> ENTRIES SHOWN:

+ + + +

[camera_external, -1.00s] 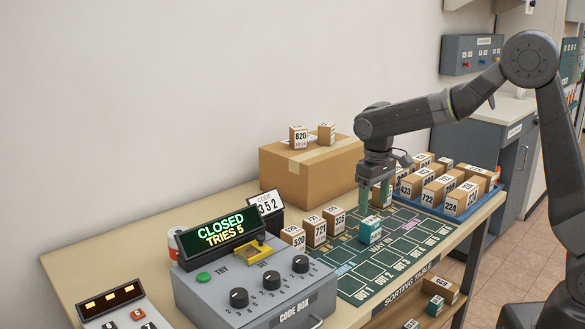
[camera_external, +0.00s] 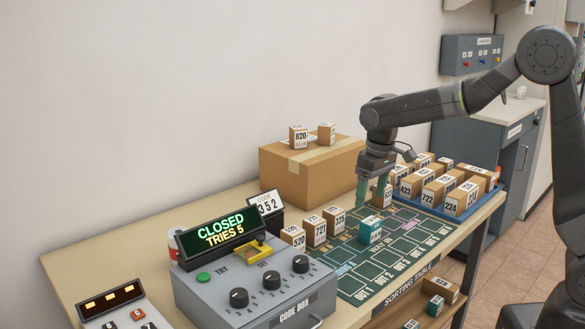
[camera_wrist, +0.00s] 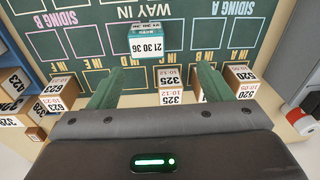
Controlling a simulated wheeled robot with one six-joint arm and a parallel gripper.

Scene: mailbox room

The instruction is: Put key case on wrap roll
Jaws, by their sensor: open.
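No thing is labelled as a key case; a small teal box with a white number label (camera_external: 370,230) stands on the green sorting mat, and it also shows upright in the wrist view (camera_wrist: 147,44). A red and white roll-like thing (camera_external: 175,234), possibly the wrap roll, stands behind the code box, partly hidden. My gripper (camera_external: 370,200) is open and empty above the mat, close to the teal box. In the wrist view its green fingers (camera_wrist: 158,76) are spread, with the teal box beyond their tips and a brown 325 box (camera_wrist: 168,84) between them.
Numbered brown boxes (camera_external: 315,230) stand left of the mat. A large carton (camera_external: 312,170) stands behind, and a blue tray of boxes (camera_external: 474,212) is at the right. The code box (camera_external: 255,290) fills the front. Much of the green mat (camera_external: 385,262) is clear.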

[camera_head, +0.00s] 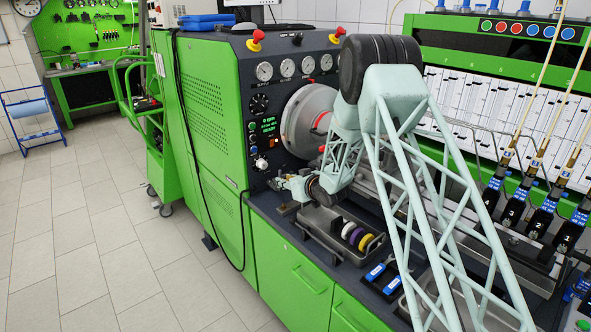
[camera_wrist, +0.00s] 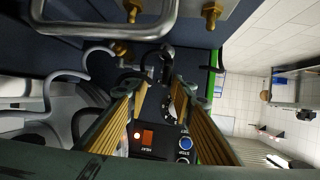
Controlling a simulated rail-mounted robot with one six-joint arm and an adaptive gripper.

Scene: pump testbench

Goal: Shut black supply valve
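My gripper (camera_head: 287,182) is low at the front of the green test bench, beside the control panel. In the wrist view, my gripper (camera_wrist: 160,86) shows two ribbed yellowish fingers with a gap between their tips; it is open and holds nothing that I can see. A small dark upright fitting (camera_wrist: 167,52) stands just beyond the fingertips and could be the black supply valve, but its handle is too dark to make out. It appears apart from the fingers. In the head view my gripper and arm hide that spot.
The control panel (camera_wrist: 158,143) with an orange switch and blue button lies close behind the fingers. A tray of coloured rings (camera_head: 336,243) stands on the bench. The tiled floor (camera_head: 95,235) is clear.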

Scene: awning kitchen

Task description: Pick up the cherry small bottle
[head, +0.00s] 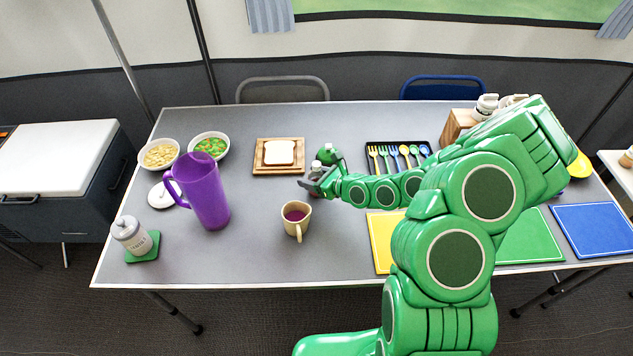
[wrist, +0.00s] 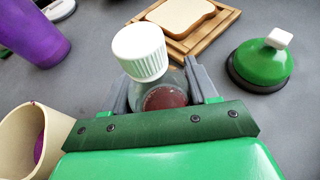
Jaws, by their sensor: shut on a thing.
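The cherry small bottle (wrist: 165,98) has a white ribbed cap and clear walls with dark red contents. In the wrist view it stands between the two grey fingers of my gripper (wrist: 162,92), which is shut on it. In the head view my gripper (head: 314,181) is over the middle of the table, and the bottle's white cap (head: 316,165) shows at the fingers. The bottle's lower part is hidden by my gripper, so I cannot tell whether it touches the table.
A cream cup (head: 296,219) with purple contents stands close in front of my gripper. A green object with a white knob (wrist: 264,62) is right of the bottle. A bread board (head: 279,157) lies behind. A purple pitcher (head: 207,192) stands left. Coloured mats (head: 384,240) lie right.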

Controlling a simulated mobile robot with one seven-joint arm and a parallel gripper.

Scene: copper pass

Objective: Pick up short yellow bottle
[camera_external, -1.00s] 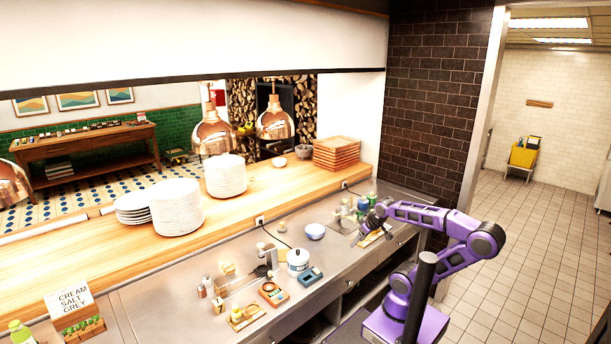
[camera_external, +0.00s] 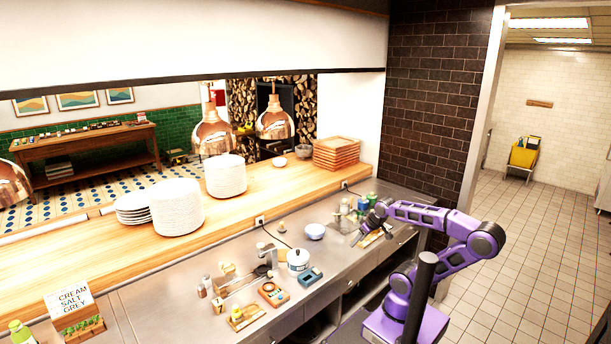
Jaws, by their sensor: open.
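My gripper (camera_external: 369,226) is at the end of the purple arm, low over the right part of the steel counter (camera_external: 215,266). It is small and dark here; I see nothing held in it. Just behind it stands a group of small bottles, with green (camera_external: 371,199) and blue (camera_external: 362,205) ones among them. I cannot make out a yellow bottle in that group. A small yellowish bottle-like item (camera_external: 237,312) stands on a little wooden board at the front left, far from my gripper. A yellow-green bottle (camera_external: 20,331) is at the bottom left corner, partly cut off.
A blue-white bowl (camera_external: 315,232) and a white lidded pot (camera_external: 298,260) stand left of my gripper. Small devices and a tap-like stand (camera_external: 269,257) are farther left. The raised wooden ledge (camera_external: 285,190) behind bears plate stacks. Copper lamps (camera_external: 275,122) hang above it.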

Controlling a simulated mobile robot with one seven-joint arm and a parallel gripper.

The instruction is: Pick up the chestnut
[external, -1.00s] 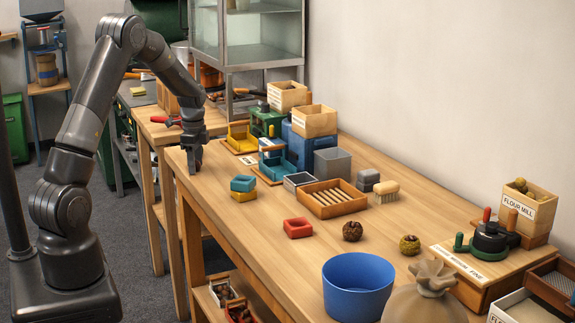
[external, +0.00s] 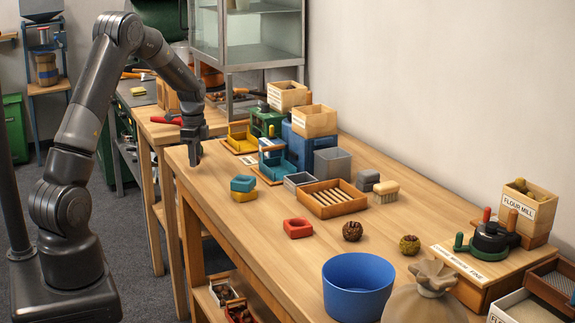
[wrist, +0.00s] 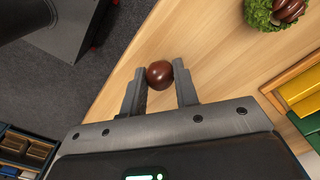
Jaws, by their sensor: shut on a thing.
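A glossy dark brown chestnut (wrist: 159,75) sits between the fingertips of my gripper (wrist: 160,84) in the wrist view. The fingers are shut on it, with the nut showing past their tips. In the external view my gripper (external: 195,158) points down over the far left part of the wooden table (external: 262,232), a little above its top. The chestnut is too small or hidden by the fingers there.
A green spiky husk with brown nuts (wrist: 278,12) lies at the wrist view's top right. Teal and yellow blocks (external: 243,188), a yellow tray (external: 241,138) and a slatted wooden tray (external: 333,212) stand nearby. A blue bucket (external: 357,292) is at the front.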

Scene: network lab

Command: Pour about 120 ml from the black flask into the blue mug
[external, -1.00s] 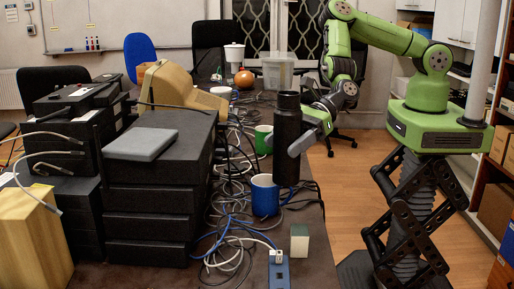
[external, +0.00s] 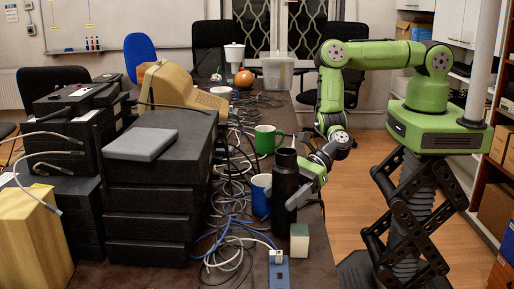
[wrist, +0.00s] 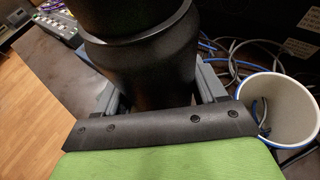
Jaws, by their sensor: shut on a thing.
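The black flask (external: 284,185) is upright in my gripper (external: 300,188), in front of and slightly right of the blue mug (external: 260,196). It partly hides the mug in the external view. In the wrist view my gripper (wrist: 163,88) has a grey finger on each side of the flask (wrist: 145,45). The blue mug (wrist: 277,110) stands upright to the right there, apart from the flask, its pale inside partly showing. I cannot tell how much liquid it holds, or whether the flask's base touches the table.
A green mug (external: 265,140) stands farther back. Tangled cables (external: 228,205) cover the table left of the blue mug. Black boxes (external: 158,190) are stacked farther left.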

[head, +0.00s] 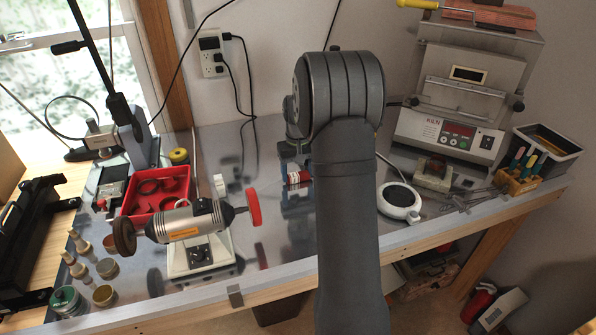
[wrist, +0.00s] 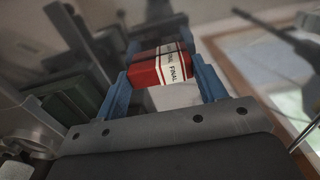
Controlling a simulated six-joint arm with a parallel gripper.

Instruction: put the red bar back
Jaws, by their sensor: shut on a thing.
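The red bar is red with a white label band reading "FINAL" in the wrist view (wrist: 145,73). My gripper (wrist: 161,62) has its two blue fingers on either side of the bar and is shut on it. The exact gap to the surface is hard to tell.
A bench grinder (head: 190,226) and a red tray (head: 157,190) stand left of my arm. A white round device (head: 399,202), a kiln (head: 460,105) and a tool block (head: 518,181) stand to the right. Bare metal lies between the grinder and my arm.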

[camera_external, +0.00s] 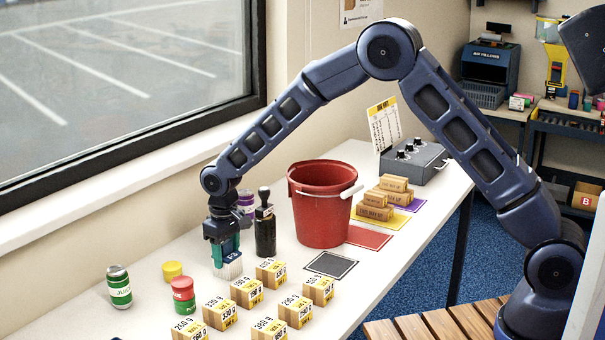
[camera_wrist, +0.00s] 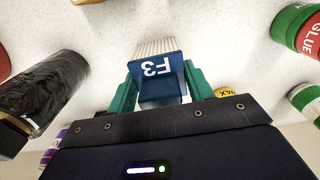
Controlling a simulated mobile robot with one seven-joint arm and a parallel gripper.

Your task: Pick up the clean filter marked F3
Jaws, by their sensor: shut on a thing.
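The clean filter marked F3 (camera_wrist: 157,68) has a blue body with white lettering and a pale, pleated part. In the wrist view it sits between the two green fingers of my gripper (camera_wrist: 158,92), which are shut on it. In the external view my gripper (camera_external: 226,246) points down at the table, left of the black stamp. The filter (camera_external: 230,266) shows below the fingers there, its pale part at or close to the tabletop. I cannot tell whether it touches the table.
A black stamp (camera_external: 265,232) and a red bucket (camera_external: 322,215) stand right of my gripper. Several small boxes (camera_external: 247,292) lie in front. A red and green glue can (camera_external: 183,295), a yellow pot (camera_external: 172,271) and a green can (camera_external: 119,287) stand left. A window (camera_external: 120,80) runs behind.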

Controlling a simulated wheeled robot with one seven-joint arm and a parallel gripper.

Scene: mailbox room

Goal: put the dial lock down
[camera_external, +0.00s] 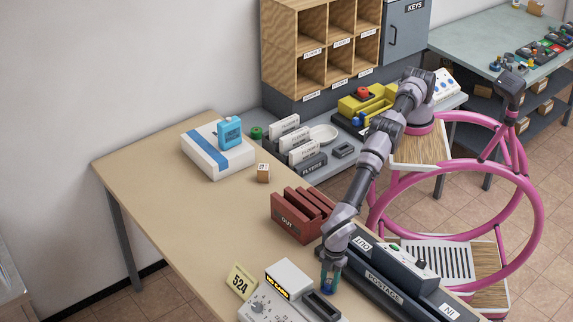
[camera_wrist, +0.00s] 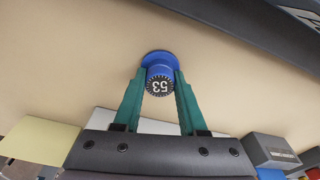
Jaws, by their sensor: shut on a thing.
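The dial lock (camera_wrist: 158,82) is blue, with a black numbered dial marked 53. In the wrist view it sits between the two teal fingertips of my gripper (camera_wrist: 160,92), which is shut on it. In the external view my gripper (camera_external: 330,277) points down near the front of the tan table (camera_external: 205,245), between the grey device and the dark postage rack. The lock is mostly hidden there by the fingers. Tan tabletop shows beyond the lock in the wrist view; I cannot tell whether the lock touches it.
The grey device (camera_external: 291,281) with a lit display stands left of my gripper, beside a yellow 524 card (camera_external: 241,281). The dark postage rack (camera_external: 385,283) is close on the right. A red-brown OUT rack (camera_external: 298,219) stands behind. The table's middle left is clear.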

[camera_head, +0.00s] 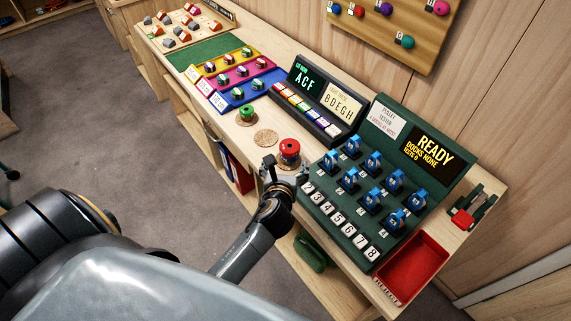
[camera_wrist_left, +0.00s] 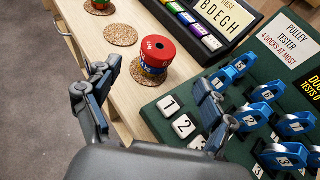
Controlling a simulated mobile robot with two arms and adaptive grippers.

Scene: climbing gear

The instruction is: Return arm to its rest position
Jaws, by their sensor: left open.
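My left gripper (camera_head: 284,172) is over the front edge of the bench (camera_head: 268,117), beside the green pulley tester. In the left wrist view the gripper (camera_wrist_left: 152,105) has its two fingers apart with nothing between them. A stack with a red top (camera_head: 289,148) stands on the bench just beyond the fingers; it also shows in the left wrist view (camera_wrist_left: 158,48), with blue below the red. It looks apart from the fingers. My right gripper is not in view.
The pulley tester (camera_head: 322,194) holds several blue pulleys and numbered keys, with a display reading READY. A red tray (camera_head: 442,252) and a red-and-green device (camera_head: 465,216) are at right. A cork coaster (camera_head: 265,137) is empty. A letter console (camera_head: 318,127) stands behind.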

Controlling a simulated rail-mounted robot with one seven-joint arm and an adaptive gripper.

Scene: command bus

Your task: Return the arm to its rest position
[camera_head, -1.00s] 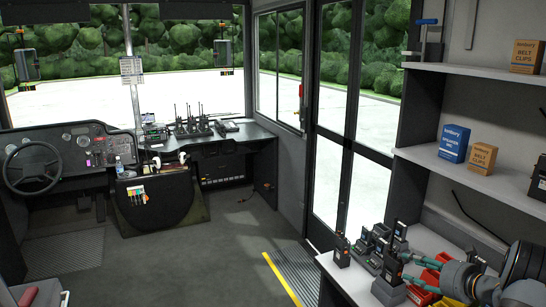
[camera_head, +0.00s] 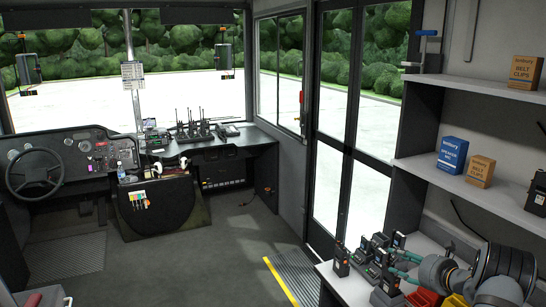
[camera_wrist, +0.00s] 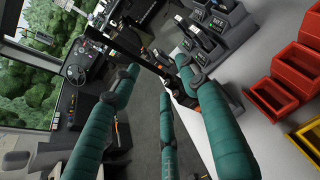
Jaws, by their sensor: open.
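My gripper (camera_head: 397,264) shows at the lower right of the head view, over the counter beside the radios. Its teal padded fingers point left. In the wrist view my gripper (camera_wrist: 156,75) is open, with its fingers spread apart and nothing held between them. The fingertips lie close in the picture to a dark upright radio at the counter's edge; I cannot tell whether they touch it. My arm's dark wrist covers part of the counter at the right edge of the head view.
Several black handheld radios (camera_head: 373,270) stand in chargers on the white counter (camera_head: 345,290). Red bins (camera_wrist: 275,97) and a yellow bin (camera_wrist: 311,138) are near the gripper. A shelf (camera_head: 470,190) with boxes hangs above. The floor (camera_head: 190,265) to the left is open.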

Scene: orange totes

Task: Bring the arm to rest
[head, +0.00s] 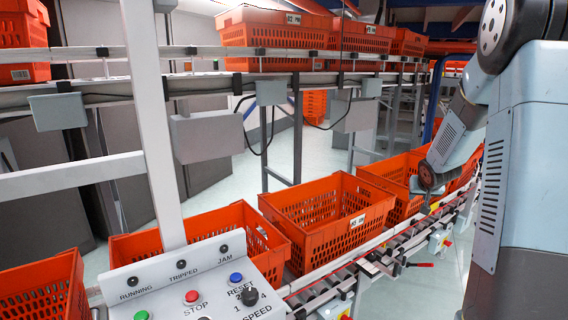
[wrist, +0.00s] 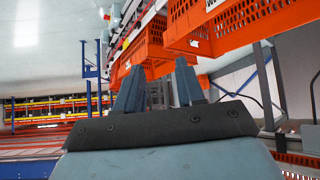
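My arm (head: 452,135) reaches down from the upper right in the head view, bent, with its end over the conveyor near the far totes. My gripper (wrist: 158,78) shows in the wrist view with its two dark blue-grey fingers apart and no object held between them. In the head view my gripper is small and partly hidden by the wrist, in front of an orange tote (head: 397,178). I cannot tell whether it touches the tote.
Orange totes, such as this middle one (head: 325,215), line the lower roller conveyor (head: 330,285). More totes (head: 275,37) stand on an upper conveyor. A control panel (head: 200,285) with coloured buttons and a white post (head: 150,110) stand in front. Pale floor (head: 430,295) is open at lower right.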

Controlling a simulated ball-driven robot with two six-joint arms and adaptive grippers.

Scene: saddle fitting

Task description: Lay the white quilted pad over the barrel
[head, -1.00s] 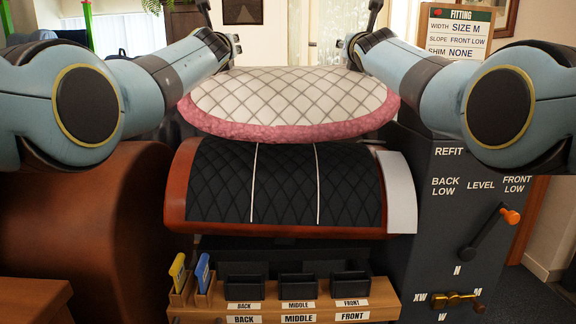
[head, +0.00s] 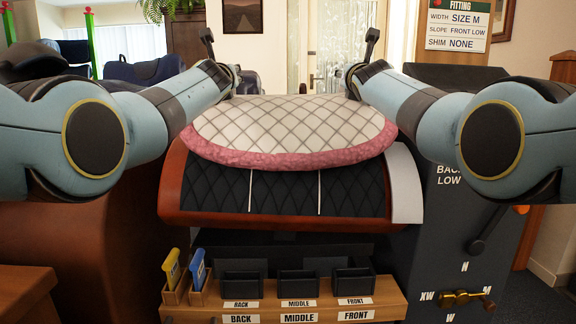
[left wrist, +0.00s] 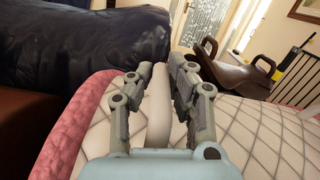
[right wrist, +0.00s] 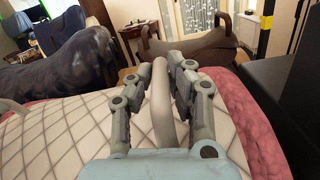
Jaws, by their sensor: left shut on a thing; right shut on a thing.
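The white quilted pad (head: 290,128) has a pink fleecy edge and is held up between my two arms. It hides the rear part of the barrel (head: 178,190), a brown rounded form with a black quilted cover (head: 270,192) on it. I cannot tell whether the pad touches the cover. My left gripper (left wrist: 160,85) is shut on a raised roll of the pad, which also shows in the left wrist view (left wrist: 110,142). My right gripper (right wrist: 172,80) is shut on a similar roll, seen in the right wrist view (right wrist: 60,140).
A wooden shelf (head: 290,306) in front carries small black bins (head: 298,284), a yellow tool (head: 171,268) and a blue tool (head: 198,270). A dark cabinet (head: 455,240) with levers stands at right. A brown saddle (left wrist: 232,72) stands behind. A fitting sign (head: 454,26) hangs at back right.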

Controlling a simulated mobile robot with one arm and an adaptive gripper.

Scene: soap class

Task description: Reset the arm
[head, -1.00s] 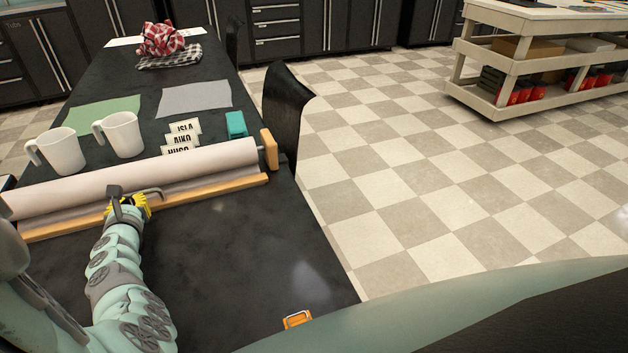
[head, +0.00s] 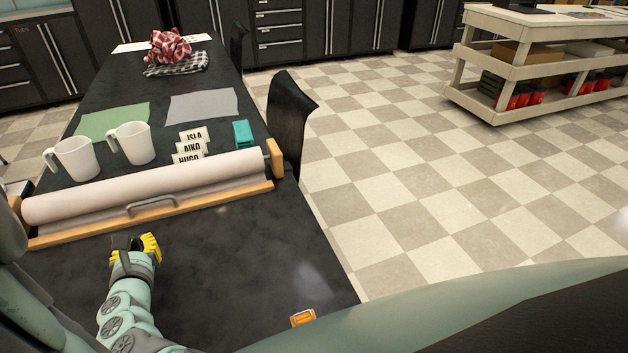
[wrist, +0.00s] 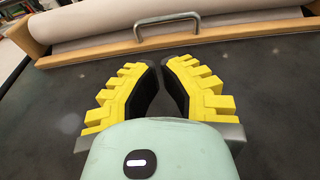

+ + + +

> INSTRUCTION:
Go through the records and show every line with the string "description" in it.

> OUTPUT OF THE EXERCISE:
Task description: Pick up the cherry small bottle
Task description: Lay the white quilted pad over the barrel
Task description: Reset the arm

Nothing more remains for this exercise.